GOAL
In the entries, find all lines that hold the word "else" and copy them.

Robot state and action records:
++++++++++++++++++++

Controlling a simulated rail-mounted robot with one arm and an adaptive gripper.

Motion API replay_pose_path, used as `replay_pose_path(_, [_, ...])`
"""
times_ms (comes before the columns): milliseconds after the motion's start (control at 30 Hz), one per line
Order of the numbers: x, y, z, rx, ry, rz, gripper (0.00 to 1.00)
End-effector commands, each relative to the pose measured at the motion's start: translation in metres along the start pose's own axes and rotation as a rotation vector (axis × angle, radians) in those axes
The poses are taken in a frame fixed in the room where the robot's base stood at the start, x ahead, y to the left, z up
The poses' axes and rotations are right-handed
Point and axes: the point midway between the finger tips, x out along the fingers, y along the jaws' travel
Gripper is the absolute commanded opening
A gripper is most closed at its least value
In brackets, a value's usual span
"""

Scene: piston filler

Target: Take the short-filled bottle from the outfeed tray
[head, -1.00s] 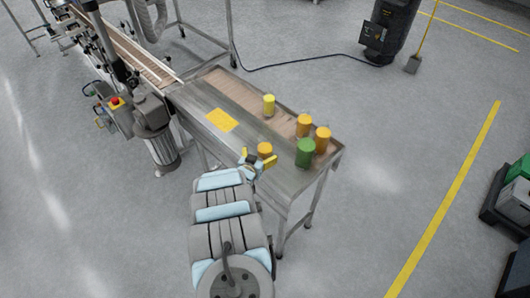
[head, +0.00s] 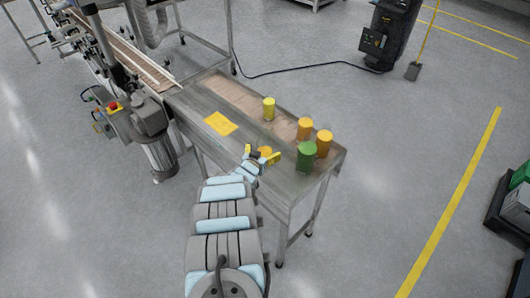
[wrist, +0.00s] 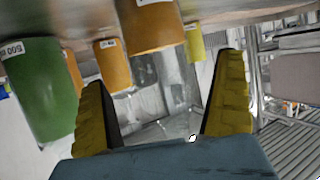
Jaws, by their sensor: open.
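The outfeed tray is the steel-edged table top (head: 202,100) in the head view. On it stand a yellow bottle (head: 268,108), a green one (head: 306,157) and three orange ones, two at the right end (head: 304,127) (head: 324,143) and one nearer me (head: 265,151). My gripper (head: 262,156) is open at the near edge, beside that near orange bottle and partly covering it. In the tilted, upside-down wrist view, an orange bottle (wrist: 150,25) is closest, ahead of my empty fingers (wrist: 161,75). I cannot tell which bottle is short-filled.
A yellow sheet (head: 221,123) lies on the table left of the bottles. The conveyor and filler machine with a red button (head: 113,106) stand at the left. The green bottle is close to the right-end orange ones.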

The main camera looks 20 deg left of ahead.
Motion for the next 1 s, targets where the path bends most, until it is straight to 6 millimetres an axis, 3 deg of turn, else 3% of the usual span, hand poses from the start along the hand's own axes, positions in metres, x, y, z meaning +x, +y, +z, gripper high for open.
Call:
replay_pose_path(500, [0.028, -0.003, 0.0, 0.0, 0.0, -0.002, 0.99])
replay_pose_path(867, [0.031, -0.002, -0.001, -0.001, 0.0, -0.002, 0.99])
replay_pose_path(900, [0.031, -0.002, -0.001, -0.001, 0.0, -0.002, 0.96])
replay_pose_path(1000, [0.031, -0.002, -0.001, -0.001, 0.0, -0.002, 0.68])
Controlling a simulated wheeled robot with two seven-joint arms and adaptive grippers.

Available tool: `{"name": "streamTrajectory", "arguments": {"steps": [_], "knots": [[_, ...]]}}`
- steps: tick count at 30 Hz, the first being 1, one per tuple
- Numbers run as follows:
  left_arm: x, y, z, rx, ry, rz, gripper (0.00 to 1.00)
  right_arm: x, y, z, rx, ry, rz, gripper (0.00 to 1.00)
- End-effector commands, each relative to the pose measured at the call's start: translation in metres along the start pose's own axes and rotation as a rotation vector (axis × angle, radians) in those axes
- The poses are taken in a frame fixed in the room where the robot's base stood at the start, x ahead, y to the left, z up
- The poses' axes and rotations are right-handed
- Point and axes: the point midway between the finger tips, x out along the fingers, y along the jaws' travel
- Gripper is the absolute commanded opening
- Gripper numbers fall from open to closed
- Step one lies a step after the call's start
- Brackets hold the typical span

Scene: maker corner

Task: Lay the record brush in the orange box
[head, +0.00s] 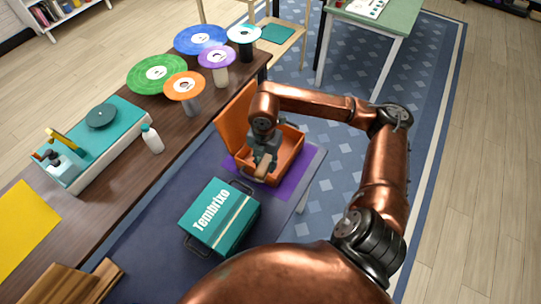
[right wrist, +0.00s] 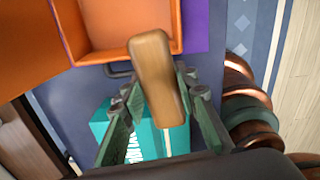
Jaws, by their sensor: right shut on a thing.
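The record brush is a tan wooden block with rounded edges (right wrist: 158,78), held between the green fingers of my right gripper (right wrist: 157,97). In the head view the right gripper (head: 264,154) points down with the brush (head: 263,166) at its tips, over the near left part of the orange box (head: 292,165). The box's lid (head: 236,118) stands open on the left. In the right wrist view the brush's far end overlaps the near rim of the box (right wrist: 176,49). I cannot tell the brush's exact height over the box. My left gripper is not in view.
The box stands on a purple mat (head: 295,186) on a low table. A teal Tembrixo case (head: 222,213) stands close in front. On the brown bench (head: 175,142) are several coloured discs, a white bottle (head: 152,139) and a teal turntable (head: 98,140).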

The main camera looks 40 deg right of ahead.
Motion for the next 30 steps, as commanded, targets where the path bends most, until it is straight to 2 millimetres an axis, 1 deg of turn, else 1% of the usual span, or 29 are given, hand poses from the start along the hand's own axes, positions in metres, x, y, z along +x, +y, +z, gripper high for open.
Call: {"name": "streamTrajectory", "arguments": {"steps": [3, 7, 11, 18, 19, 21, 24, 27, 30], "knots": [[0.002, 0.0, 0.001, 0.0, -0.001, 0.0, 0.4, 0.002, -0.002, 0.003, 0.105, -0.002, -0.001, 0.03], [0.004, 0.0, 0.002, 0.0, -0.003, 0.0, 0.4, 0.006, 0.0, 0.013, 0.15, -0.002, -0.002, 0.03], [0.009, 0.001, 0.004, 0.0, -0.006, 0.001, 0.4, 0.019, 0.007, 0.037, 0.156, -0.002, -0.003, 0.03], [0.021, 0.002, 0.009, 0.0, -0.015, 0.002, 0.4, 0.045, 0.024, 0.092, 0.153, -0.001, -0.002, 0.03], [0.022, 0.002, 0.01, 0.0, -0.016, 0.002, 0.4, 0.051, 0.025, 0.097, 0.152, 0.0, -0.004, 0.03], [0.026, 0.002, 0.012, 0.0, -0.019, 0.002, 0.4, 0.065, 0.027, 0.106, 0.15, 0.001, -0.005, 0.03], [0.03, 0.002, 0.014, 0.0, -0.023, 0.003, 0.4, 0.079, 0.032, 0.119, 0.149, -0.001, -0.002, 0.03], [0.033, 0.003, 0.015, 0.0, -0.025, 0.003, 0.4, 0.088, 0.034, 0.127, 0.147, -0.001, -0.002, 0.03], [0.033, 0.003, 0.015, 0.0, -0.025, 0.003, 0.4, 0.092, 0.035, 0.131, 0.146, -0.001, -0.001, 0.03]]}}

++++++++++++++++++++

OUTPUT OF THE EXERCISE
Motion for the next 1 s, targets where the path bends most, until it is straight to 6 millimetres an axis, 3 deg of turn, else 3% of the usual span, hand poses from the start along the hand's own axes, positions in metres, x, y, z meaning +x, +y, +z, gripper high for open.
Motion for the next 30 steps, as commanded, targets where the path bends most, until it is straight to 2 millimetres an axis, 1 deg of turn, else 1% of the usual span, or 29 are given, hand poses from the start along the hand's own axes, positions in metres, x, y, z along +x, +y, +z, gripper high for open.

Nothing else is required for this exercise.